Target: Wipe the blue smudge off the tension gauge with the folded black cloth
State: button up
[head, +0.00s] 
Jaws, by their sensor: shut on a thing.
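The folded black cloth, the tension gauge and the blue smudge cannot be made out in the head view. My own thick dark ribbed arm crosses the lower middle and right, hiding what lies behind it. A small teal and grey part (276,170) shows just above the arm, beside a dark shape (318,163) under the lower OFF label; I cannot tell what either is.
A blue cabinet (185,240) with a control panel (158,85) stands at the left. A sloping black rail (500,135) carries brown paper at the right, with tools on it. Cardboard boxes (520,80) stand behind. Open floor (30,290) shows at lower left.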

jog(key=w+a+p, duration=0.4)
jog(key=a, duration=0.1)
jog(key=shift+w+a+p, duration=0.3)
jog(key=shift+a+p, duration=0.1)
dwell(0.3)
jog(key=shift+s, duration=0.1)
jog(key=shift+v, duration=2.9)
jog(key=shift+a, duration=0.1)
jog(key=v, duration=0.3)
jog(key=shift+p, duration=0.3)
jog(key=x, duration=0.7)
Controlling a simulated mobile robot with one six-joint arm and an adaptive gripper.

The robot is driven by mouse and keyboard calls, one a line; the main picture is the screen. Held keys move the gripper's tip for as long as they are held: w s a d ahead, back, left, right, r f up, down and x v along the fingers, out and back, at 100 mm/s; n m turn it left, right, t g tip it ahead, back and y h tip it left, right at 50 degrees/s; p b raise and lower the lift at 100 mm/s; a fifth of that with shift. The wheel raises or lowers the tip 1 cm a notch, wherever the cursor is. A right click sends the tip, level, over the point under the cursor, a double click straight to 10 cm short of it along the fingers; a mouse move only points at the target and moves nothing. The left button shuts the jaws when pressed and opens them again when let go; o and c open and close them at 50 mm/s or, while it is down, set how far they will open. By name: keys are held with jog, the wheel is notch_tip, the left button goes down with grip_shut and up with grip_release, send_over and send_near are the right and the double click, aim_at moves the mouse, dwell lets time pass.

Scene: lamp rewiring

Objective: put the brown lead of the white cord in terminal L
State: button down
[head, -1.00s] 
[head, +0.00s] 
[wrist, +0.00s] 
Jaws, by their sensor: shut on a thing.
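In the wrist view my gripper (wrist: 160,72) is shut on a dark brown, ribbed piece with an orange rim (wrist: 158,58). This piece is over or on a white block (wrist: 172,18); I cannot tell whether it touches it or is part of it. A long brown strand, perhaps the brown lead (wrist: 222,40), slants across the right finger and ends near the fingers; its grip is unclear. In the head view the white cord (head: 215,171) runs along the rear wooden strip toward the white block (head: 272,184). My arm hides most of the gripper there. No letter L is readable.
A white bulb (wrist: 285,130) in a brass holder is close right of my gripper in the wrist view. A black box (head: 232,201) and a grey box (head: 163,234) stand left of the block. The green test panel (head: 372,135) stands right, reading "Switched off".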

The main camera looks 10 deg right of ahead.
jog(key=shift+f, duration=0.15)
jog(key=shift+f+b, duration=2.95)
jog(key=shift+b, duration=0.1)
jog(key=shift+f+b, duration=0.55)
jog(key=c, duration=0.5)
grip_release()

**Work instructions**
Retype the portion of the data above that starts on the line with "State: button up" and finishes on the line with "Controlling a simulated", including both of those lines.

**Solution**
State: button up
[head, +0.00s] 
Jaws, by their sensor: shut on a thing.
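The folded black cloth, the tension gauge and the blue smudge cannot be made out in the head view. My own thick dark ribbed arm crosses the lower middle and right, hiding what lies behind it. A small teal and grey part (276,170) shows just above the arm, beside a dark shape (318,163) under the lower OFF label; I cannot tell what either is.
A blue cabinet (185,240) with a control panel (158,85) stands at the left. A sloping black rail (500,135) carries brown paper at the right, with tools on it. Cardboard boxes (520,80) stand behind. Open floor (30,290) shows at lower left.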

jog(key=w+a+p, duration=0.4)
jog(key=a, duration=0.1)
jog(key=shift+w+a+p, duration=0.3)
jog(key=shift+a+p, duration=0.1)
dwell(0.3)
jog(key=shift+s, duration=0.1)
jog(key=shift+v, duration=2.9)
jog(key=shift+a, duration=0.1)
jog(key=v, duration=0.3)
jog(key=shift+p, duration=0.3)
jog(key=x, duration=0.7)
Controlling a simulated mobile robot with one six-joint arm and an adaptive gripper.

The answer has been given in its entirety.